- Task
Beginning with the first line of the data below, reproduce every line unchanged, ending with the line that holds "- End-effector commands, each".

::::::::::

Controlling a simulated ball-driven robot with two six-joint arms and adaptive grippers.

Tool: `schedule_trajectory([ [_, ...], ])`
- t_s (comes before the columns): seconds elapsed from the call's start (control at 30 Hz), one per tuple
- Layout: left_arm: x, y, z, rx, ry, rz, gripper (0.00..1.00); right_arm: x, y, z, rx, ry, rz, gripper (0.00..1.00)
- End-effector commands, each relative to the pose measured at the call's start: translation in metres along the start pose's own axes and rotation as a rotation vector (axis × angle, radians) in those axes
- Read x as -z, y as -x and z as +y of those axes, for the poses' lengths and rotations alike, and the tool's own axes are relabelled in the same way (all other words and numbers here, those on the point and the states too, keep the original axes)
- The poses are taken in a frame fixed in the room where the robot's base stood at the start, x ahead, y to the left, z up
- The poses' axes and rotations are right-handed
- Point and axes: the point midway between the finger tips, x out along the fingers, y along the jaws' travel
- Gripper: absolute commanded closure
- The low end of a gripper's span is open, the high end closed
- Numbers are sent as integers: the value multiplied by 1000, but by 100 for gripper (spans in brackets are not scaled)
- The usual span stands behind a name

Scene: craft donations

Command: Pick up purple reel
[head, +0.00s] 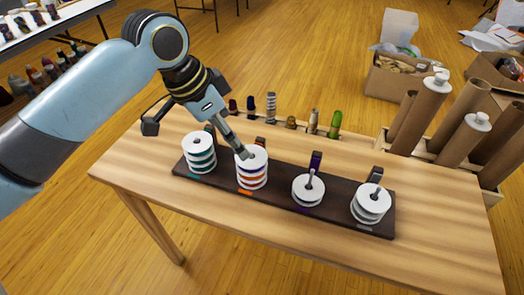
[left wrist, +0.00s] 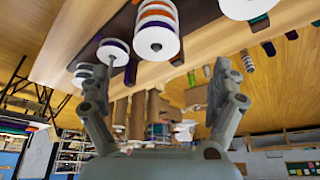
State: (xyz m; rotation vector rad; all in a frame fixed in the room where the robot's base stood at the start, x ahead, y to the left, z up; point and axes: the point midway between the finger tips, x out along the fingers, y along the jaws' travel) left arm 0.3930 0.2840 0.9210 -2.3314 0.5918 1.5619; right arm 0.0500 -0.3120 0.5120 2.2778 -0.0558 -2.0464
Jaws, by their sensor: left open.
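A purple reel (head: 252,171) appears as a thin purple band below the white top face of the second stack, above orange bands. This stack also shows in the left wrist view (left wrist: 155,40), with purple next to the white end face. The third post holds a short white-faced stack with purple edges (head: 308,190). My left gripper (head: 198,139) is open and empty, its fingers spread wide. In the head view one finger overlaps the top of the second stack; I cannot tell whether it touches. The left wrist view shows both fingers (left wrist: 161,80) with nothing between them.
A dark board (head: 280,200) on the wooden table (head: 430,245) carries the posts. A teal-banded stack (head: 198,152) is at its left, a grey-banded stack (head: 370,205) at its right. Small spools (head: 270,107) stand along the back edge; tall cardboard tubes (head: 425,112) stand back right.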

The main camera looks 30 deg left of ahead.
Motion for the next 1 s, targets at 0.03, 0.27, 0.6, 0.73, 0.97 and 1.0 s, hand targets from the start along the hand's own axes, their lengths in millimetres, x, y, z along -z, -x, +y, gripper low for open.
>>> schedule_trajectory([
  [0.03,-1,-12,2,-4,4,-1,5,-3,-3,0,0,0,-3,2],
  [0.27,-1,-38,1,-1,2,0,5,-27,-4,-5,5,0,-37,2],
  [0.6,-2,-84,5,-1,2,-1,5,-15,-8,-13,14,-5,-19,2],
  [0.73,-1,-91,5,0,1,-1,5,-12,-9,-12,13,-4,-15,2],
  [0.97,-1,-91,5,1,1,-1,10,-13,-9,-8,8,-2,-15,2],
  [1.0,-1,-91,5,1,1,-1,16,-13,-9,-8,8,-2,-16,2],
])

::::::::::

- Completed task
Controlling a simulated ball-driven robot with two six-joint arms and adaptive grippers.

Tool: `schedule_trajectory([ [_, ...], ])`
- t_s (comes before the columns): seconds elapsed from the call's start (control at 30 Hz), one per tuple
- Layout: left_arm: x, y, z, rx, ry, rz, gripper (0.00..1.00); right_arm: x, y, z, rx, ry, rz, gripper (0.00..1.00)
- End-effector commands, each relative to the pose measured at the call's start: translation in metres along the start pose's own axes and rotation as a rotation vector (axis × angle, radians) in those axes

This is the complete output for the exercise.